>> start
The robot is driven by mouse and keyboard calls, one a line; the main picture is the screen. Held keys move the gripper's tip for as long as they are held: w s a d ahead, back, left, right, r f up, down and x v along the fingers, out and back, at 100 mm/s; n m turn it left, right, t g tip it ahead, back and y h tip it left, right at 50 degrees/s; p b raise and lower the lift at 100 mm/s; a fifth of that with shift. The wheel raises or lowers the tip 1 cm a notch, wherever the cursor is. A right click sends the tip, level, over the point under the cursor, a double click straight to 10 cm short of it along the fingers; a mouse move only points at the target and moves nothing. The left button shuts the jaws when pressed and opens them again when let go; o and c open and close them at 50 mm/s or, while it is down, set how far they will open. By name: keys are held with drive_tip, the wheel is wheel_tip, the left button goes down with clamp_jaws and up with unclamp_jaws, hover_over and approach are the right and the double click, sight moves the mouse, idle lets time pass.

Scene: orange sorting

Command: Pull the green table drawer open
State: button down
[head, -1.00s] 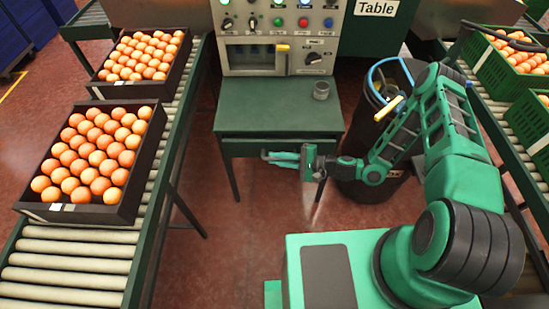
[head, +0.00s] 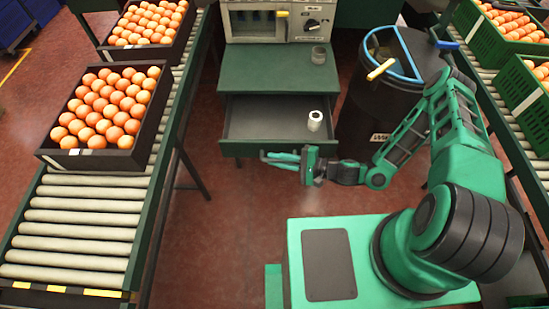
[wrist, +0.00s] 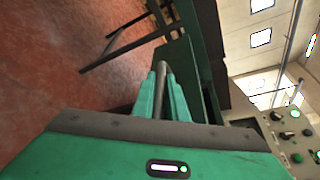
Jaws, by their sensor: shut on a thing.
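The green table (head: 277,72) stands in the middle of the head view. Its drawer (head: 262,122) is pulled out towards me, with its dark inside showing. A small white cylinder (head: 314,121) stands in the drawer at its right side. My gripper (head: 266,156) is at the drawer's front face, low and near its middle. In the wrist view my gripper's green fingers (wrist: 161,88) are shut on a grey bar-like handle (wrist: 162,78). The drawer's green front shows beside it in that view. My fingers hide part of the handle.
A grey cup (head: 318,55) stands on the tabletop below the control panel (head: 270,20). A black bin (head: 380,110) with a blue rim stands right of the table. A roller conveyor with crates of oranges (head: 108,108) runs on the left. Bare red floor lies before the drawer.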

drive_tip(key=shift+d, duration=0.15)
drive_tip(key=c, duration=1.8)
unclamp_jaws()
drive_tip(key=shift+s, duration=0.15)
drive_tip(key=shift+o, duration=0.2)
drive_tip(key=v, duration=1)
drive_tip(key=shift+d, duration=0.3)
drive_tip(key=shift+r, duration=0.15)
>> end
>> start
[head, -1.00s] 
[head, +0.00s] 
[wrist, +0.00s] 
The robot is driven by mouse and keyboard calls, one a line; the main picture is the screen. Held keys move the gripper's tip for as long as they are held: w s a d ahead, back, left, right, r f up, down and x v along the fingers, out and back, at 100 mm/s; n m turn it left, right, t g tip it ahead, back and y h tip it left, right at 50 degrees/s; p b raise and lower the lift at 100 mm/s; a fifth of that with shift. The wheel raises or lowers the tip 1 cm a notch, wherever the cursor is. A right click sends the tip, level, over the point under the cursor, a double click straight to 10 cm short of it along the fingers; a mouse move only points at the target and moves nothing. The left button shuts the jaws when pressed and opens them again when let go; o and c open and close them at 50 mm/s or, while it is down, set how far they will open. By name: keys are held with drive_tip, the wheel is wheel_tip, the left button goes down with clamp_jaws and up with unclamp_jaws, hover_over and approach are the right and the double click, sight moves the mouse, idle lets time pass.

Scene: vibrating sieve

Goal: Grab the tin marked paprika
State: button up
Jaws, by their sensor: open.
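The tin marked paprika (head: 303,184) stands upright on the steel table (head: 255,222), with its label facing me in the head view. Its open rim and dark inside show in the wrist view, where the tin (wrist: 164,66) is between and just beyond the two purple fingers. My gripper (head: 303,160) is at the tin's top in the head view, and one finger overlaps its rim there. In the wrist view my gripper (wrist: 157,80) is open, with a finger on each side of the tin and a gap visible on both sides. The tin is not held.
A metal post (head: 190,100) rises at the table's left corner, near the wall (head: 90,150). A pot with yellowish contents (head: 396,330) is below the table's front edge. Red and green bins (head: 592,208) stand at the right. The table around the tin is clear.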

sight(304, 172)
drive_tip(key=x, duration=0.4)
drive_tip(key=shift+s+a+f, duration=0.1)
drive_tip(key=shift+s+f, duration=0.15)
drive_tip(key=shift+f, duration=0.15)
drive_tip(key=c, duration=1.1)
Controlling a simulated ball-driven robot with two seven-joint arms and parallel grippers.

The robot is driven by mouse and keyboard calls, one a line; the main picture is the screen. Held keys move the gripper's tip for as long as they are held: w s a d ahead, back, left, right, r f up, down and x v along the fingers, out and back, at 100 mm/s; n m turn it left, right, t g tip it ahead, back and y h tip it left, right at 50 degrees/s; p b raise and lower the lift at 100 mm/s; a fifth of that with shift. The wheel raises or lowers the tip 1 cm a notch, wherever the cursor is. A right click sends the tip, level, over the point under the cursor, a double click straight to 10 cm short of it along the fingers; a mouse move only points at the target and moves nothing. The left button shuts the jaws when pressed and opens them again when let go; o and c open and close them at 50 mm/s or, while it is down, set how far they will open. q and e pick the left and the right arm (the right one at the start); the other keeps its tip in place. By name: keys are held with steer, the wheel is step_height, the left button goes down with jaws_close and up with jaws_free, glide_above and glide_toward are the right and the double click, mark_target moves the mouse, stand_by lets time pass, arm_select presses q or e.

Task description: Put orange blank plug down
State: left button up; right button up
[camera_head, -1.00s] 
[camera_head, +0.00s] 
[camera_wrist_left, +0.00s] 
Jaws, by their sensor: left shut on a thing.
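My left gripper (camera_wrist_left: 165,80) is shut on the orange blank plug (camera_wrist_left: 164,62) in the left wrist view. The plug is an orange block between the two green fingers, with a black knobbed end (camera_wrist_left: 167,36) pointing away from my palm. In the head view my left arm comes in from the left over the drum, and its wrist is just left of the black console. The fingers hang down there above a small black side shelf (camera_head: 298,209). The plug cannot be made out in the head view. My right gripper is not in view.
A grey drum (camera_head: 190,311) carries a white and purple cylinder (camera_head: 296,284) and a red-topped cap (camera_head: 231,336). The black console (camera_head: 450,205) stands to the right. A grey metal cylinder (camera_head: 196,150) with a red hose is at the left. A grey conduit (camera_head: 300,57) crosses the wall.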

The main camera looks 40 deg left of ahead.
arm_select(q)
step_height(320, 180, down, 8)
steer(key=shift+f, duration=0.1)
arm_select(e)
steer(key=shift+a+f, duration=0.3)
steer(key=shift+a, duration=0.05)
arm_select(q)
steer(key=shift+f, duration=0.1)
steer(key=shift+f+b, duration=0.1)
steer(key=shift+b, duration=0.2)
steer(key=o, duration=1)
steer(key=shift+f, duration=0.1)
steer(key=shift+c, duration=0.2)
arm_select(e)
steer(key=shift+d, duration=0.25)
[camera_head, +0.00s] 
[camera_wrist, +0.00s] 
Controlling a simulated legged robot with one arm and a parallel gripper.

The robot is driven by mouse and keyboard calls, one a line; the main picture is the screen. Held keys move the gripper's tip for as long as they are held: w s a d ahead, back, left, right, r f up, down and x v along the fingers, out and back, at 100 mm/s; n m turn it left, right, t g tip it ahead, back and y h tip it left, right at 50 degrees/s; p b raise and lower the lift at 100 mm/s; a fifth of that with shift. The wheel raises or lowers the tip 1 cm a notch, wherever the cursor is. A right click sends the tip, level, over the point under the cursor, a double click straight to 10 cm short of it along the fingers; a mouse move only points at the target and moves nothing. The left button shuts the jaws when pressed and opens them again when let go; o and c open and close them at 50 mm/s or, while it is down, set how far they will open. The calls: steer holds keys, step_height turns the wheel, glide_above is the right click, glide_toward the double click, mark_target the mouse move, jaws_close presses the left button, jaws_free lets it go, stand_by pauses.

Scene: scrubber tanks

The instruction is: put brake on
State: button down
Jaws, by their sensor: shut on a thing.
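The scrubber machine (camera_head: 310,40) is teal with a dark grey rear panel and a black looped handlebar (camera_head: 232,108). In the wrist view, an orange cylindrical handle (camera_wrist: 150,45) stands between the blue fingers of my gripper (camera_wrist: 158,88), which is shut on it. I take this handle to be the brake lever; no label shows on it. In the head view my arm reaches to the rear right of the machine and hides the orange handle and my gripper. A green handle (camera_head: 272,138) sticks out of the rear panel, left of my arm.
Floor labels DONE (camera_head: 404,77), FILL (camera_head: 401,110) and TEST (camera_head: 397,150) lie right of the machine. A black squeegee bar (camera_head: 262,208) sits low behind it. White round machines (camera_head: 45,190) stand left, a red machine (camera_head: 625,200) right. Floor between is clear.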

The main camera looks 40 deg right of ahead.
>> end
>> start
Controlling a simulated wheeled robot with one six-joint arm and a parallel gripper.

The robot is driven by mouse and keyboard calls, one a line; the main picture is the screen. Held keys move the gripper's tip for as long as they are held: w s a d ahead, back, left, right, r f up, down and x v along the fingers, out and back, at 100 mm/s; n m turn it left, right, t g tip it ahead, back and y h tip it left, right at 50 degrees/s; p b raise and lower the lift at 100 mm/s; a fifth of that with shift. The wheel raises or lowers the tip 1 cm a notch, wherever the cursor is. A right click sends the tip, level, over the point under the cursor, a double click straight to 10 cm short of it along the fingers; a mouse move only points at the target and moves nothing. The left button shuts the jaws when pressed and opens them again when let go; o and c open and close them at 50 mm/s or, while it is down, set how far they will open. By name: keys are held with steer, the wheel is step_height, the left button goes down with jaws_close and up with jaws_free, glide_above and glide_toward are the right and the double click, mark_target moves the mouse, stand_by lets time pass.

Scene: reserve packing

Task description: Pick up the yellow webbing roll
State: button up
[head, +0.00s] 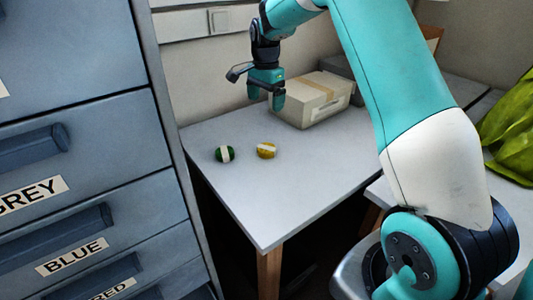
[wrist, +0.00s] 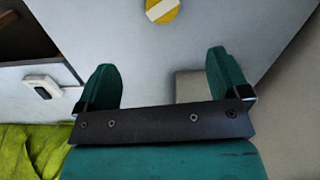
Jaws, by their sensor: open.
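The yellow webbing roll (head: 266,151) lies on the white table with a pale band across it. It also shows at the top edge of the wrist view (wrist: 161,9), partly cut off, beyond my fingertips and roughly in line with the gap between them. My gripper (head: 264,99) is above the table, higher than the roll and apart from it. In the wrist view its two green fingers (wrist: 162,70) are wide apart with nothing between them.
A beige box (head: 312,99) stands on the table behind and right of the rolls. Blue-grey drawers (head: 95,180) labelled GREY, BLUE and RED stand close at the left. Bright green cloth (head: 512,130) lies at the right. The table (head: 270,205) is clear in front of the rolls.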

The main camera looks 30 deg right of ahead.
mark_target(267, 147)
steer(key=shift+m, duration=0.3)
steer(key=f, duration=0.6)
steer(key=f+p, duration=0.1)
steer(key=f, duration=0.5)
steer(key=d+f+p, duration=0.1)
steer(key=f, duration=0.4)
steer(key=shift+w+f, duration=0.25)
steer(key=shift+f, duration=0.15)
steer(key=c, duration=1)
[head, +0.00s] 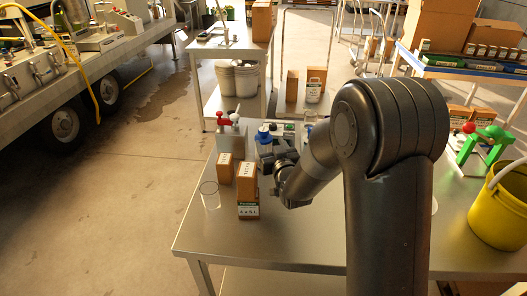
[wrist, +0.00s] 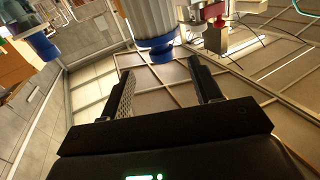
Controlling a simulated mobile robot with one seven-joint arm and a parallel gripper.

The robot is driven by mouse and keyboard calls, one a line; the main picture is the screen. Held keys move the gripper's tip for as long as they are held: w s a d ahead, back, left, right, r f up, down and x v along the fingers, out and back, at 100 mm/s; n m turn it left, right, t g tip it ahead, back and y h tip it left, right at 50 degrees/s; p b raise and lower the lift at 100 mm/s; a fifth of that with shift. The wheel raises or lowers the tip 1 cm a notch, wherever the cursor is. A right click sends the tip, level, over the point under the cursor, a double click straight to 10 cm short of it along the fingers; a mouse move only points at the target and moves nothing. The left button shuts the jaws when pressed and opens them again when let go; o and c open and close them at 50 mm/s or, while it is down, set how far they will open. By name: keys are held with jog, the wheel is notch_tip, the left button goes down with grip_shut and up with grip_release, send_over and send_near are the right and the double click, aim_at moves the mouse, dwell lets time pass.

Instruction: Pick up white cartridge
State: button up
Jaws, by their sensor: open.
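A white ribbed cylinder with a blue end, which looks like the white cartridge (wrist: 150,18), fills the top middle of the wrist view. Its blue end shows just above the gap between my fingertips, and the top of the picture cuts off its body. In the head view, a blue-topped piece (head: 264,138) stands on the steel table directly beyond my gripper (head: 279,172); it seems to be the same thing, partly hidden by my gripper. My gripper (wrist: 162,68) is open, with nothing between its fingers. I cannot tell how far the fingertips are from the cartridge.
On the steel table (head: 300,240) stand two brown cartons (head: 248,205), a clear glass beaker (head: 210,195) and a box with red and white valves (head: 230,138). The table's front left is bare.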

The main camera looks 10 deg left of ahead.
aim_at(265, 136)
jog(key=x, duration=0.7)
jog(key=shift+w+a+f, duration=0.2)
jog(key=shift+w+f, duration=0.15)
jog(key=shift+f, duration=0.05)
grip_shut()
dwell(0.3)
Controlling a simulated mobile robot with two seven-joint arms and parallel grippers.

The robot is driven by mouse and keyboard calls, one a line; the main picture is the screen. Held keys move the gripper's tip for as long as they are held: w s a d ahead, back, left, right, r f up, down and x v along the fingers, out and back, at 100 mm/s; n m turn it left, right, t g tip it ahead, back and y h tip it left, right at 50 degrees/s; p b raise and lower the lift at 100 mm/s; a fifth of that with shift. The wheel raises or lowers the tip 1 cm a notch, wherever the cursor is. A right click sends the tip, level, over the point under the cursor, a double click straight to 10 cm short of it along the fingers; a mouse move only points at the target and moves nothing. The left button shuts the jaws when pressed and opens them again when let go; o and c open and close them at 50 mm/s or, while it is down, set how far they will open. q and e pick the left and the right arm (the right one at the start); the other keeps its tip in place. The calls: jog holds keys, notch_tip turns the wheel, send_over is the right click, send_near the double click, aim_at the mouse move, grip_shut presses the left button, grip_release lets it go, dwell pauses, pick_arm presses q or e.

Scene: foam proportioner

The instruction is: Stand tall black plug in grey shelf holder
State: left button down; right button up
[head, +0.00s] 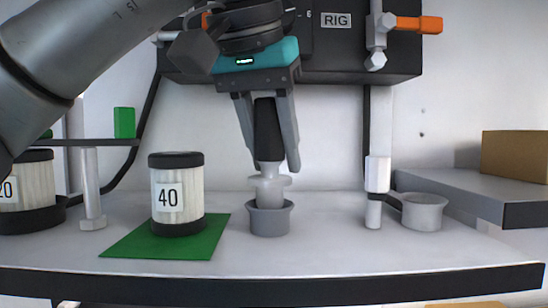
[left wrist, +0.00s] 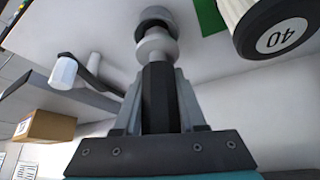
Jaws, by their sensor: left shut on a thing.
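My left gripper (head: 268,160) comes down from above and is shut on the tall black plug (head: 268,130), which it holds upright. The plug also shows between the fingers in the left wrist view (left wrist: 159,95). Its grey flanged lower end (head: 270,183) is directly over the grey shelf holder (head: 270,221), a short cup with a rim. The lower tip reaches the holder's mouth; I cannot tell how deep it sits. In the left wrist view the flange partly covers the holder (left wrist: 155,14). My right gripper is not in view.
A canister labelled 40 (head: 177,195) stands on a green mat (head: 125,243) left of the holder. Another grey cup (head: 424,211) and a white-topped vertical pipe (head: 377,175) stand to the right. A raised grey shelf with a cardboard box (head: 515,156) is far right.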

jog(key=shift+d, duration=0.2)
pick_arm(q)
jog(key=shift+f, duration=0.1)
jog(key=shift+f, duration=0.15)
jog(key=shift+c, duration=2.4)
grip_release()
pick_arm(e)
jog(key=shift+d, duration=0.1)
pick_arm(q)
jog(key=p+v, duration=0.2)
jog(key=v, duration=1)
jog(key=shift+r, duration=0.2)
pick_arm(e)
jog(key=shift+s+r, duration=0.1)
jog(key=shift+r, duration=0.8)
>> end
Task brief: Only lines with the string "grippers" belong in your answer; copy each one.

Written solution:
Controlling a simulated ball-driven robot with two seven-joint arms and parallel grippers.
Controlling a simulated mobile robot with two seven-joint arms and parallel grippers.

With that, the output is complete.